The Barnett government's cost-cutting measures in the state budget have prompted an industry backlash, with the government accused of adding to the cost of doing business in Western Australia.
Association of Mining and Exploration Companies chief executive Simon Bennison said increases in utility charges and mining tenament fees and charges were "troubling" and changes to the payroll tax threshold did not go far enough.
"At a time when every dollar is critical to all companies, the budget will have an adverse impact on the bottom line and make Western Australia a less favourable place to operate," Mr Bennison said.
"We are already seeing an increasing proportion of business and investment heading offshore to places such as Canada and Africa.
"This budget will not change that trend or improve international competitiveness."
Chamber of Minerals and Energy chief executive Reg Howard-Smith said spiralling net debt levels were putting additional pressure on the state's AAA credit rating.
"Maintaining our triple AAA credit rating is important to ensure Western Australia continues to attract foreign investment," Mr Howard-Smith said.
"In an increasingly internationally competitive environment, governments need to have policies in place to attract investment and promote economic development and loss of this rating would add another unnecessary burden to the resources sector."
The government needs to do more to tackle its spending growth, Chamber of Commerce and Industry chief executive James Pearson said.
"At a time when businesses are focused on spending restraint to remain financially sustainable, the government could have done more to demonstrate the same discipline," Mr Pearson said.
Tourism Council WA chief executive Evan Hall said the government had turned its back on the tourism industry by breaking a pre-election promise to increase tourism funding from $2 million to $6 million, in a move he said would cost more than 1,000 jobs.
"The government has demoted the tourism minister, denied their election promise and dumped 1,300 jobs" Mr Hall said.
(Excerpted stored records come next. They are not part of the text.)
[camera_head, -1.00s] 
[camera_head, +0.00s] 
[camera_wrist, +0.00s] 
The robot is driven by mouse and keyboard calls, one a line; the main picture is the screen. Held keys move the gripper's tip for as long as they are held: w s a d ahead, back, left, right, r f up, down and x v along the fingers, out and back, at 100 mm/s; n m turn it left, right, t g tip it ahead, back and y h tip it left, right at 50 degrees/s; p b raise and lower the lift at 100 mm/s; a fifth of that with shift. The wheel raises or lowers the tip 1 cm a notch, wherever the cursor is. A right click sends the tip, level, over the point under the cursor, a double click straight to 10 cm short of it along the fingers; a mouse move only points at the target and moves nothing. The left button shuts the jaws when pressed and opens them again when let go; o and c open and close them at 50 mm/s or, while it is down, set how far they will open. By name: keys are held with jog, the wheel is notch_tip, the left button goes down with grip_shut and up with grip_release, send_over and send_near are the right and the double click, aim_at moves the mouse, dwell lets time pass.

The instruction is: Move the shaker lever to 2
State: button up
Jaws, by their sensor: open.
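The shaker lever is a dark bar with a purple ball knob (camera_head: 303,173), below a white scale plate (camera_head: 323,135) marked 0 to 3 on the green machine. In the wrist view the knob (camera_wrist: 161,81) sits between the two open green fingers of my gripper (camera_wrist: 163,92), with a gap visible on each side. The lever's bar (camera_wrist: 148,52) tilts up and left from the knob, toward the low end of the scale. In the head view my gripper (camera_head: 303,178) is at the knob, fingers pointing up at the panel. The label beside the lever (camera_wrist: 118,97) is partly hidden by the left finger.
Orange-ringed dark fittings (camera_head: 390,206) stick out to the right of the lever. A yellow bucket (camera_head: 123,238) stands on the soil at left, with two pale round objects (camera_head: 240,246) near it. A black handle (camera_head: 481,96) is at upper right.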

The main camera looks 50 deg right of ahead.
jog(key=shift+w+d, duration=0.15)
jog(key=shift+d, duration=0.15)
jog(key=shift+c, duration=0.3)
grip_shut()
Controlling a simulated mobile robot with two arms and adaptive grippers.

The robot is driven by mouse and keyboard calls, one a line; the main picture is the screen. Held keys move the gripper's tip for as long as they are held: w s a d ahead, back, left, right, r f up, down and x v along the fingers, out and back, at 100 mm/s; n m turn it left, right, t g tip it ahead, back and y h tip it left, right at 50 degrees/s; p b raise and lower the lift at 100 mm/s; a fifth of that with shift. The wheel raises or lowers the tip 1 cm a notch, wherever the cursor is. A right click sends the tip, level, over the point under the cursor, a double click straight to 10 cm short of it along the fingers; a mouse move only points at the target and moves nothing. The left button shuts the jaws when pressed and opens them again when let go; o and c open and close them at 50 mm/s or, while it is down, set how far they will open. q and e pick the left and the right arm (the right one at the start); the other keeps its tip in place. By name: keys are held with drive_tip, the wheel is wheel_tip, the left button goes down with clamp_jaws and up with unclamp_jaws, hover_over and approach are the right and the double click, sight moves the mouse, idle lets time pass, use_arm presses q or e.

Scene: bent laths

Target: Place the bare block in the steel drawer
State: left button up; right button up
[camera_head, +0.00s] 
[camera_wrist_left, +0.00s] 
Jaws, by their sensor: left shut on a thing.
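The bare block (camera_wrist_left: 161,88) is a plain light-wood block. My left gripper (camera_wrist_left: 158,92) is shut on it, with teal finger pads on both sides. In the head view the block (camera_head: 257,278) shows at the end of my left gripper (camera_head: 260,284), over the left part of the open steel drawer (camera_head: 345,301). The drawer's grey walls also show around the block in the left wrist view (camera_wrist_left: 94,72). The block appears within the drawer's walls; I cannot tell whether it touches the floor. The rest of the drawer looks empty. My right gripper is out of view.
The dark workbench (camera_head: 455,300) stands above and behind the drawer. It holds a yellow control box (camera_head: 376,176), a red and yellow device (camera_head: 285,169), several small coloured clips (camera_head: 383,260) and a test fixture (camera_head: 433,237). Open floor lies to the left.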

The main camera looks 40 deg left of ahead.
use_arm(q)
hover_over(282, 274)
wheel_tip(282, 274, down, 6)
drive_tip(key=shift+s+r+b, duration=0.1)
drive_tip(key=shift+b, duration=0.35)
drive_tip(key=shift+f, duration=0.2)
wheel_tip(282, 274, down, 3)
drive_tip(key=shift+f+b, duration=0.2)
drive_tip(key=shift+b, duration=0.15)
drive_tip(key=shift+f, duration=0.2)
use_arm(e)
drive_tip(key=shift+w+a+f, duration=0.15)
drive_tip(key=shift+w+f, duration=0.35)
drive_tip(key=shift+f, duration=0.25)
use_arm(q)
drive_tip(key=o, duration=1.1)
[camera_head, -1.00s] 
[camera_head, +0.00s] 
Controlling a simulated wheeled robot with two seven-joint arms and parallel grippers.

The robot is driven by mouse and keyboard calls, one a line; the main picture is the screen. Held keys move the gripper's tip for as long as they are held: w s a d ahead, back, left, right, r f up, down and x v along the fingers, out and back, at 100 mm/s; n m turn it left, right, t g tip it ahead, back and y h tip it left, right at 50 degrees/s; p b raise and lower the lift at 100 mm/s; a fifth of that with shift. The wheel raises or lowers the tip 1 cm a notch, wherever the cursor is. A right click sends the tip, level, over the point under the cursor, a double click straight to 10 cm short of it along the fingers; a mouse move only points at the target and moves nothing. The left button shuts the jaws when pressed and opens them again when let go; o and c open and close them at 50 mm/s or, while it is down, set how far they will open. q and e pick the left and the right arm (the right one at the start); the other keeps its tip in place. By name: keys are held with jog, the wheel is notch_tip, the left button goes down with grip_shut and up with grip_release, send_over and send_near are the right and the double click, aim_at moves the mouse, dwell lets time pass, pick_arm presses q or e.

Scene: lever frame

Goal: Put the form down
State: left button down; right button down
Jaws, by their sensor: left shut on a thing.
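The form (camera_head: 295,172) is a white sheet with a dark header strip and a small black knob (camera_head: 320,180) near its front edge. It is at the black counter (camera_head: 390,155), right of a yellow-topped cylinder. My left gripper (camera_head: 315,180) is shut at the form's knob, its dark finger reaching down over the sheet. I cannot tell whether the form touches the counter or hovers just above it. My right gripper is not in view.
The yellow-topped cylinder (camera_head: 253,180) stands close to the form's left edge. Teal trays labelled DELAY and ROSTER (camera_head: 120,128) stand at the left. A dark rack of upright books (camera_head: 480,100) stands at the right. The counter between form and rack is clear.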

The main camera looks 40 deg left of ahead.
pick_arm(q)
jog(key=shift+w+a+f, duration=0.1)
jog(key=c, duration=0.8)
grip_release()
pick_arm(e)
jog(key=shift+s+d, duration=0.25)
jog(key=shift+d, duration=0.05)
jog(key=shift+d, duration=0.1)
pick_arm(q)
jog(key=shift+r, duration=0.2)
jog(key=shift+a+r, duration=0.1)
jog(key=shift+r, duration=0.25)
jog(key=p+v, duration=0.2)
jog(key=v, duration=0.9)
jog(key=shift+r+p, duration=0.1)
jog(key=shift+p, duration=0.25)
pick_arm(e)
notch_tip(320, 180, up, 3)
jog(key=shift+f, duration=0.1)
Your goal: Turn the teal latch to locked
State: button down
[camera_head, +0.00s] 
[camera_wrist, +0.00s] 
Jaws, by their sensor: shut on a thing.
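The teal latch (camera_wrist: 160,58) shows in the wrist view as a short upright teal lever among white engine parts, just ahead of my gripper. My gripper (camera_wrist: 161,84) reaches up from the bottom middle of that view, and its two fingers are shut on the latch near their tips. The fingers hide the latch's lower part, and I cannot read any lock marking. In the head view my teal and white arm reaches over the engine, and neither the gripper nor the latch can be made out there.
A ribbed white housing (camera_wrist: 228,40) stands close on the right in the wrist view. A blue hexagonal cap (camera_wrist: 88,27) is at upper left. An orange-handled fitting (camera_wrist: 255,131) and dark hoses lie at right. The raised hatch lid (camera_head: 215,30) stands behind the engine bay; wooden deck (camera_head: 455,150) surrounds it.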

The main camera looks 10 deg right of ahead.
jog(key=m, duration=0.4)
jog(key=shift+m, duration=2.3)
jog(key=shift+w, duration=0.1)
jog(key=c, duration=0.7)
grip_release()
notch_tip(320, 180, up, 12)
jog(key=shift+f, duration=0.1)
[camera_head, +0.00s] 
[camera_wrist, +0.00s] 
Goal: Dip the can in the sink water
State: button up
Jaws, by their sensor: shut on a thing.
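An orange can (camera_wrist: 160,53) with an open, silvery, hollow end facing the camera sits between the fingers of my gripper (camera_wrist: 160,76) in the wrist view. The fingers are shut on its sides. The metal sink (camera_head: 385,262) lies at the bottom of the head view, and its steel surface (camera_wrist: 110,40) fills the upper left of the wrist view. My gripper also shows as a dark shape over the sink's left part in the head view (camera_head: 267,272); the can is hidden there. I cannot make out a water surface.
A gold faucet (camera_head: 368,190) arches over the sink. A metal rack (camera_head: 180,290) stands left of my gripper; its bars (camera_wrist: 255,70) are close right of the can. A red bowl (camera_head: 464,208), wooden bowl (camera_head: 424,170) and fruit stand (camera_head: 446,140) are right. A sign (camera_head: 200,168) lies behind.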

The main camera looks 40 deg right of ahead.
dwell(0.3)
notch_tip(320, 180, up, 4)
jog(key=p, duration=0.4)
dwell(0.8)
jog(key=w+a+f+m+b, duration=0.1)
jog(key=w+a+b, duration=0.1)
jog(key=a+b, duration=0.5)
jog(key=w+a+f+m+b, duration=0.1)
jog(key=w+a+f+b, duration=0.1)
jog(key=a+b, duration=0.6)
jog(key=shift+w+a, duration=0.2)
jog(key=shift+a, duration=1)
"This broken promise is a devastating blow to tourism towns across regional WA."
Urban Development Institute of Australia WA chief executive Debra Goostrey expressed concern that the Department of Planning's cash assets had quadrupled at a time when the government was slashing costs.
"With a government slashing costs it is interesting that the bank balances of a key agency is getting fat," Ms Goostrey said.
"We also note that the Department of Planning's cost per application for each subdivision and development application processed has actually decreased in 2012-13 and is expected to decline further in 2013-14, but the WAPC has increased their fees."
Master Builders WA praised the government's decision to increase the first home owners grant for buyers of new homes from $7,000 to $10,000, predicting the change could combine with historically low interest rates to provide 900 new dwellings this year.
However, Real Estate Insitute of WA president David Airey said doing so at the expense of buyers of established homes, who will now receive a grant of just $3,000, would not have the desired effect.
"Maintaining the stamp duty exemption for first home buyers is a huge saving to many people, but slanting the FHOG towards new construction and away from established dwellings will not produce the outcome the
government is expecting," Mr Airey said.